• [What the task requires]
All the data below goes into the copy word for word, but the pictures don't.

# # #

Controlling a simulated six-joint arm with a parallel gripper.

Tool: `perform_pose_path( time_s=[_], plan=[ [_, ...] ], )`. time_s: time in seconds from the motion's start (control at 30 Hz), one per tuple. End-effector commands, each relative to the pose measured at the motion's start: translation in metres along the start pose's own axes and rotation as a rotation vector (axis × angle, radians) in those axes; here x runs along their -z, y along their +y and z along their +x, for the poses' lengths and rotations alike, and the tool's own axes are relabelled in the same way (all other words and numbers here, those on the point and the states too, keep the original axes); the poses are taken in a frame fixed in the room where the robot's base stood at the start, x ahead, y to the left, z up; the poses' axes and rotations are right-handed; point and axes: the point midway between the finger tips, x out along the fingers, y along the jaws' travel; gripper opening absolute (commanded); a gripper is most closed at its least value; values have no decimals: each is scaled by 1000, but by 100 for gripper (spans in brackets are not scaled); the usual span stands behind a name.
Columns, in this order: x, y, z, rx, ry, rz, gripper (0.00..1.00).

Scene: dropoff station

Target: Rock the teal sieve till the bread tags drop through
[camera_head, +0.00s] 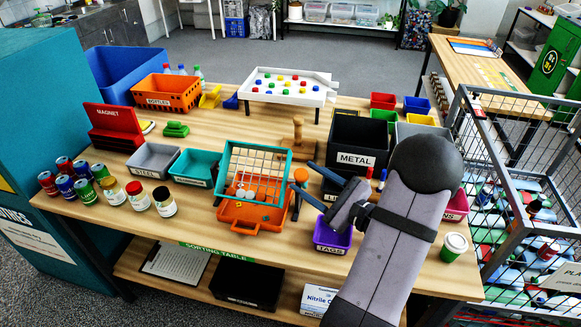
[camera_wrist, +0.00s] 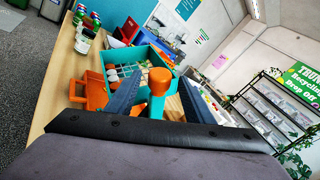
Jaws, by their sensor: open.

# # #

• [The solution]
Controlling a simulated six-joint arm with a parallel gripper.

Tool: `perform_pose_path( time_s=[_], plan=[ [_, ...] ], )`. time_s: time in seconds from the motion's start (control at 30 Hz), one per tuple. End-effector commands, each relative to the pose measured at the motion's start: translation in metres along the start pose's own axes and rotation as a rotation vector (axis × angle, radians) in those axes; here x runs along their -z, y along their +y and z along their +x, for the poses' lengths and rotations alike, and the tool's own axes are relabelled in the same way (all other words and numbers here, those on the point and the states too, keep the original axes); the poses are taken in a frame fixed in the room where the robot's base stood at the start, x ahead, y to the left, z up; the poses' axes and rotations are right-handed; point and axes: the point midway between the finger tips, x out along the fingers, y along the jaws' travel; gripper opening absolute (commanded); a gripper is most closed at its least value; values have no decimals: each is scaled by 1000, but by 100 for gripper (spans in brackets are not scaled); the usual span stands behind a name.
Columns, in this order: x, y, z, rx, ry, rz, gripper (0.00..1.00).

Scene: dropoff station

Target: Rock the teal sieve till the bread tags drop through
[camera_head, +0.00s] 
[camera_wrist, +0.00s] 
Jaws, by their sensor: open.

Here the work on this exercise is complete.